Matthew Panzarino, TechCrunch:
Most of the iPhone 12 Pro finishes still use a physical vapor deposition process for edge coating. But the new gold (which I do not have in person but looks great) uses a special high-power, impulse magnetron sputtering (HiPIMS) process that lays down the coating in a super dense pattern, allowing it to be tough and super bright with a molecular structure that mimics the stainless steel underneath — making it more durable than “standard” PVD. One side effect is that it’s easier to wipe clean and takes on less fingerprints, something that my blue model was, uh, definitely prone to.

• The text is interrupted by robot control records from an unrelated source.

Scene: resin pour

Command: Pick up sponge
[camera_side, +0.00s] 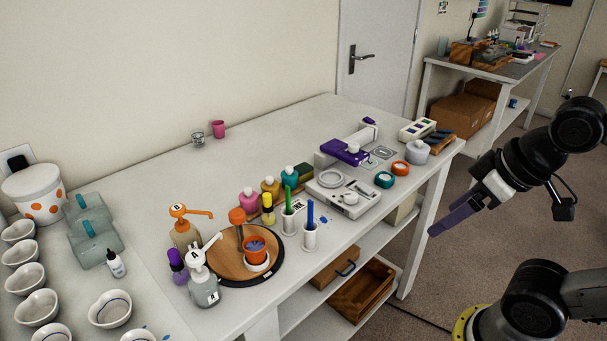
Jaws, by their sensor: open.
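I cannot pick out a sponge for certain. A small dark green block (304,170) behind the colored bottles, near the middle of the white table (262,120), is too small to identify. My gripper (437,229), with purple fingers, hangs at the right, beyond the table's right edge in the picture. It points down and left, is open, and touches nothing on the table. No object shows between its fingers.
A round wooden board (226,268) holds an orange cup (256,249). Pump bottles (203,283) stand at its left edge. White bowls (110,309) fill the left side.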

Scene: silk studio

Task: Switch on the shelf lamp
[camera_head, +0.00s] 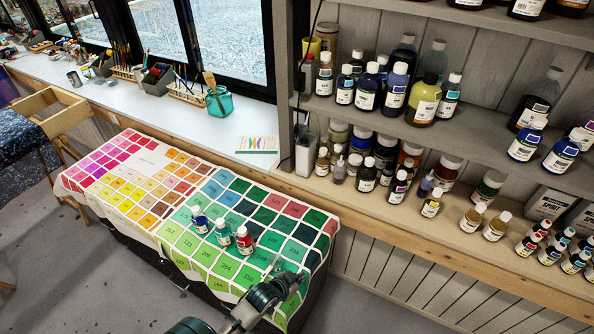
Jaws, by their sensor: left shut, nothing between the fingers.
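No lamp can be clearly made out in this view. A thin dark cable (313,35) runs down along the left upright of the shelf unit. A pale upright box (304,156) stands at the left end of the lower shelf, and I cannot tell whether it belongs to the lamp. My left gripper (284,273) is at the bottom middle, over the front right part of the colour chart cloth. It is shut and empty, well below and apart from the shelves. My right gripper is not in view.
The shelf unit (450,140) holds many bottles close together. The colour chart cloth (150,170) covers a low bench, with three small jars (223,233) near my left gripper. The windowsill (200,118) holds brushes and a teal jar (219,101). Grey floor lies in front.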

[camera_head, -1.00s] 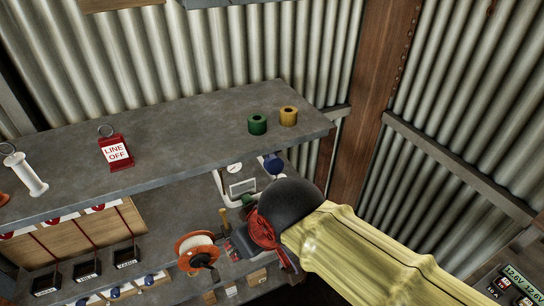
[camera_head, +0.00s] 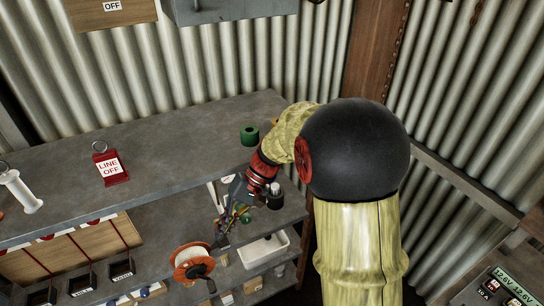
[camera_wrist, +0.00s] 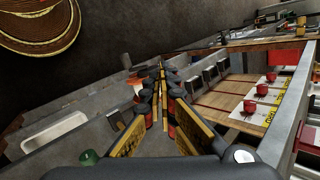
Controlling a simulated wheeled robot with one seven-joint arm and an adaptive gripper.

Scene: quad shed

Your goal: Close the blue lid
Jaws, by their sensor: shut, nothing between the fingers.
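I cannot clearly make out the blue lid in either current view. My gripper (camera_head: 220,238) hangs over the lower shelf (camera_head: 165,230), to the upper right of an orange-and-white reel. In the wrist view its striped yellow-and-black fingers (camera_wrist: 160,75) come together, shut and empty. My arm hides part of the right end of the shelves. Small green and blue parts show beside the gripper, too small to tell apart.
The reel (camera_head: 191,262) stands on the lower shelf, with a white tray (camera_head: 262,251) to its right. A dark cylinder (camera_head: 274,196) is near my wrist. The upper shelf (camera_head: 190,140) holds a red LINE OFF tag (camera_head: 110,166) and a green roll (camera_head: 249,135).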

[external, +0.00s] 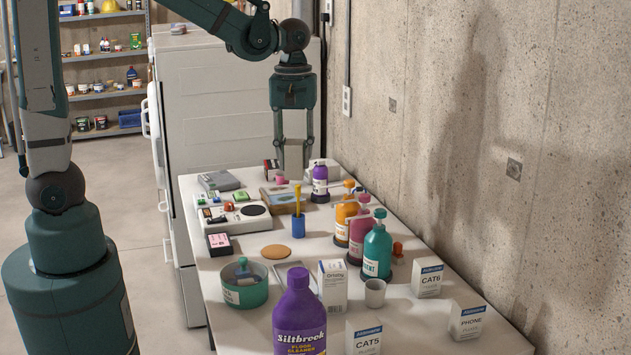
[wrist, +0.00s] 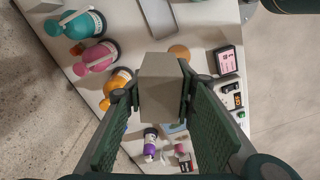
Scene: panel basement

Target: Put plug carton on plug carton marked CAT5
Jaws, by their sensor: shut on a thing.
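My gripper (external: 293,145) is above the far part of the table, shut on a plain grey-beige carton (wrist: 160,85). In the wrist view the carton sits between both fingertips, and no label shows on the faces in sight. In the external view the held carton (external: 293,158) is a pale shape between the fingers, raised above the tabletop. The plug carton marked CAT5 (external: 364,340) stands at the table's near edge, white with a blue band, cut off by the frame's bottom. It is far from my gripper, and I cannot make it out in the wrist view.
Similar cartons marked CAT6 (external: 427,280) and PHONE (external: 467,321) stand at the near right. A tall purple bottle (external: 299,318), a white carton (external: 332,287) and a grey cup (external: 375,292) are near CAT5. Teal, pink and orange bottles line the right side.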

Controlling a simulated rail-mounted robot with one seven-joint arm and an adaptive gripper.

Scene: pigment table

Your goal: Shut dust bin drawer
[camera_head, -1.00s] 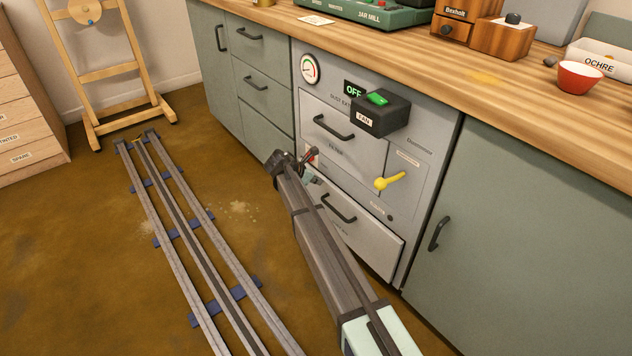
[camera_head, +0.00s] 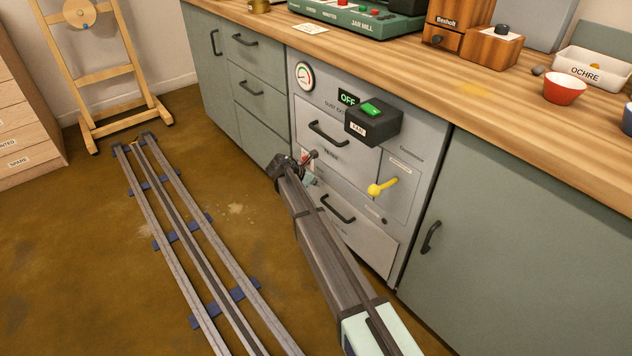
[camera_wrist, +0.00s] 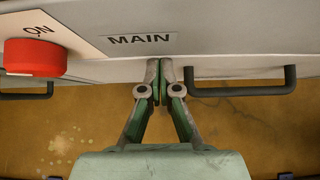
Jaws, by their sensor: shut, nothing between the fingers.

From the HiPIMS Wikipedia page:
HIPIMS has been successfully applied for the deposition of thin films in industry, particularly on cutting tools. The first HIPIMS coating units appeared on the market in 2006.
The gold version of the Apple iPhone 12 Pro uses this process on the structural stainless steel band that also serves as the device’s antenna system.
There’s nothing I can find that says Apple’s other stainless steel colors can’t take a HiPIMS finish. I asked Panzer about this, his reply:
As far as I understand it, it should be able to be used with many different coatings — it is not a gold specific thing. My guess is that gold proved difficult or had fingerprinting issues.
I’m curious about Apple’s future use of HiPIMS. Will we see it applied in more places? Is the gold iPhone 12 Pro a one-off, or a test case for future stainless iPhones, Apple Watches?